Não há previsão de quando é que a estabilidade regressa às vidas dos portugueses. Não se sabe se um dia os combustíveis regressam aos valores de outrora, se a fatura da energia vai voltar a ser passível de ser suportada pelas famílias e se o poder de compra retorna a níveis de outrora. São demasiados “ses” para se entrar tranquilo num novo ano.
Avizinha-se 2023 e os decisores políticos já o pressagiam um ano difícil.
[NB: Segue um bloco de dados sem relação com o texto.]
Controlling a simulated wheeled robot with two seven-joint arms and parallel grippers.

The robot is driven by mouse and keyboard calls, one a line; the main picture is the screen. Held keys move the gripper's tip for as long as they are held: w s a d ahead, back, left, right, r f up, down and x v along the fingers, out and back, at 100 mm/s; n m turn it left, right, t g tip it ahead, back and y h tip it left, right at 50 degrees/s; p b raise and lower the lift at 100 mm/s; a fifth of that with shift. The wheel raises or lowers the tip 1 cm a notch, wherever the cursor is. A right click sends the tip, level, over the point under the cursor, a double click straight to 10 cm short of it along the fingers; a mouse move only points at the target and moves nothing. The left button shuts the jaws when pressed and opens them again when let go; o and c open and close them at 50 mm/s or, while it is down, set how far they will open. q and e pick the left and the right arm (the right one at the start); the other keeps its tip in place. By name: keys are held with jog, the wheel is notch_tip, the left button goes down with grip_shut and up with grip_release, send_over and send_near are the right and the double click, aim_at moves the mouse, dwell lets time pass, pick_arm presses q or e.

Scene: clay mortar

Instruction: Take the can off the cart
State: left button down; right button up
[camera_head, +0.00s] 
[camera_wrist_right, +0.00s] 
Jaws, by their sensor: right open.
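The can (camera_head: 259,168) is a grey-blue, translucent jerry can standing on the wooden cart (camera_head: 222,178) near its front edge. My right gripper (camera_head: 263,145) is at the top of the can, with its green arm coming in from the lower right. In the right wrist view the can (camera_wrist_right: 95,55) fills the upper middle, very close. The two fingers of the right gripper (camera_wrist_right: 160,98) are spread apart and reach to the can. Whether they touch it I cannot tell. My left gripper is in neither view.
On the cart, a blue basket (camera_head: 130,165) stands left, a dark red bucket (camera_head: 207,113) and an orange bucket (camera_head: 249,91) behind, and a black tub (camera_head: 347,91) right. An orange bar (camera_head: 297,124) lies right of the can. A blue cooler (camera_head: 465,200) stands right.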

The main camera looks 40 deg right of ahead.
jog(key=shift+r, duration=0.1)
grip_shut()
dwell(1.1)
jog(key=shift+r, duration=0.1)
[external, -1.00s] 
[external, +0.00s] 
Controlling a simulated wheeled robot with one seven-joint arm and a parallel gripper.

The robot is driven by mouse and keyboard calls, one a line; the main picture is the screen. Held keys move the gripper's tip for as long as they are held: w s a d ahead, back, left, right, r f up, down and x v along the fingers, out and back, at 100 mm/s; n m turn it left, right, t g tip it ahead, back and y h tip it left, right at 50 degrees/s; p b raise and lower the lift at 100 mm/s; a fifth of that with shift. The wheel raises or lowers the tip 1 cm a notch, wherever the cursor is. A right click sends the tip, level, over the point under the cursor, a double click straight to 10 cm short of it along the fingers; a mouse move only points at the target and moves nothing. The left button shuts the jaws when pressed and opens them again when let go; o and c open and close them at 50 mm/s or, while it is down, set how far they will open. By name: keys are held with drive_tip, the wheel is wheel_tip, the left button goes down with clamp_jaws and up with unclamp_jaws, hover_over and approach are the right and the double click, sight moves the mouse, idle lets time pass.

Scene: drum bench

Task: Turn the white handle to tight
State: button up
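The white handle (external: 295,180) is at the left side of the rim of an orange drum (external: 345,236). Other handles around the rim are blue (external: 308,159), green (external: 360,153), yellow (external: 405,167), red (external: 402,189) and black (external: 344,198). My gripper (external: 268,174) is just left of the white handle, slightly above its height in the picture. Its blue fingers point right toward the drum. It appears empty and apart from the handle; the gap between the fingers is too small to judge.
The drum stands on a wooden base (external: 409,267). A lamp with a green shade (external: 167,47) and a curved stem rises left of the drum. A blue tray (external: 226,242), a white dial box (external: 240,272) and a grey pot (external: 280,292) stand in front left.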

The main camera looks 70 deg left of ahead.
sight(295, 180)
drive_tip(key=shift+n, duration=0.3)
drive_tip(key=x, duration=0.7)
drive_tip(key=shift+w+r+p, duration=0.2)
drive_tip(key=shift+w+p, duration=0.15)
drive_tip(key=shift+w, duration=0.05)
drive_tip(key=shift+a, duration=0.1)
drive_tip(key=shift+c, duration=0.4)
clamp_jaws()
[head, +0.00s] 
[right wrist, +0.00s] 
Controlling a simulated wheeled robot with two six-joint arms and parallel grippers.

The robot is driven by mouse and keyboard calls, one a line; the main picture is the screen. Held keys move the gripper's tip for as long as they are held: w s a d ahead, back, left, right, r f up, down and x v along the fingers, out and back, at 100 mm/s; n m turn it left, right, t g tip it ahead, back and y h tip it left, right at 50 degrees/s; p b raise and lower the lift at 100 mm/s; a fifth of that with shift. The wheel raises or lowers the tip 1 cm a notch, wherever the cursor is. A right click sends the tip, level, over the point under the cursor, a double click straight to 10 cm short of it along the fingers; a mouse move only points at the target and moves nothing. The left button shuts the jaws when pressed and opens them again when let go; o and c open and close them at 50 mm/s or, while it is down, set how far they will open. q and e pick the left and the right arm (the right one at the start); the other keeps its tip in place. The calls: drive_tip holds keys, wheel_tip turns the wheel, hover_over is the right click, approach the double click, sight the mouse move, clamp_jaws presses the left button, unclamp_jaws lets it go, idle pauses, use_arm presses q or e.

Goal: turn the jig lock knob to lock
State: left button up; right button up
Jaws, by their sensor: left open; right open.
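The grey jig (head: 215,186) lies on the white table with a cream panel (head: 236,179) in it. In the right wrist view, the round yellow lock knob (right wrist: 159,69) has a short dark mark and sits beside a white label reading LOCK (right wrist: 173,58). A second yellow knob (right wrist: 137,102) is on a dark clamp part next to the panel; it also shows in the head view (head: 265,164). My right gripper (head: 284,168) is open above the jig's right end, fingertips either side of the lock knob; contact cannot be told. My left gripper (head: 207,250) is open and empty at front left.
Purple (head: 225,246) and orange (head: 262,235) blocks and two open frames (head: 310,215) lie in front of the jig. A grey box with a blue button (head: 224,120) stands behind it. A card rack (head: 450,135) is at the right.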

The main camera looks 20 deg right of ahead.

Veja-se o exemplo do edil de Vagos, Silvério Regalado, que optou por apertar o cinto na programação de Natal – e bem, arrisco-me a dizer –, com vista a ter capacidade de manobra para os desafios expectáveis para os próximos 365 dias. Mas, no final de tudo, resta a esperança.
O começo de um novo ano chega sempre revestido de esperança. Que este ano, pelo menos, isso não seja diferente. E o que eu desejo a todos os leitores do Eco de Vagos é que sonhem na mesma, apesar das condições atuais serem adversas. Sonhar e ter esperança não paga imposto. Ainda.
Num ano marcado pela guerra e pela inflação desmedida, que a 24 de Dezembro, à noite, façamos esquecer a atualidade quando nos sentarmos à mesa com a família. Seja a comer bacalhau ou qualquer outro alimento. Que tenhamos todos, sem exceção, uma noite feliz. O resto virá.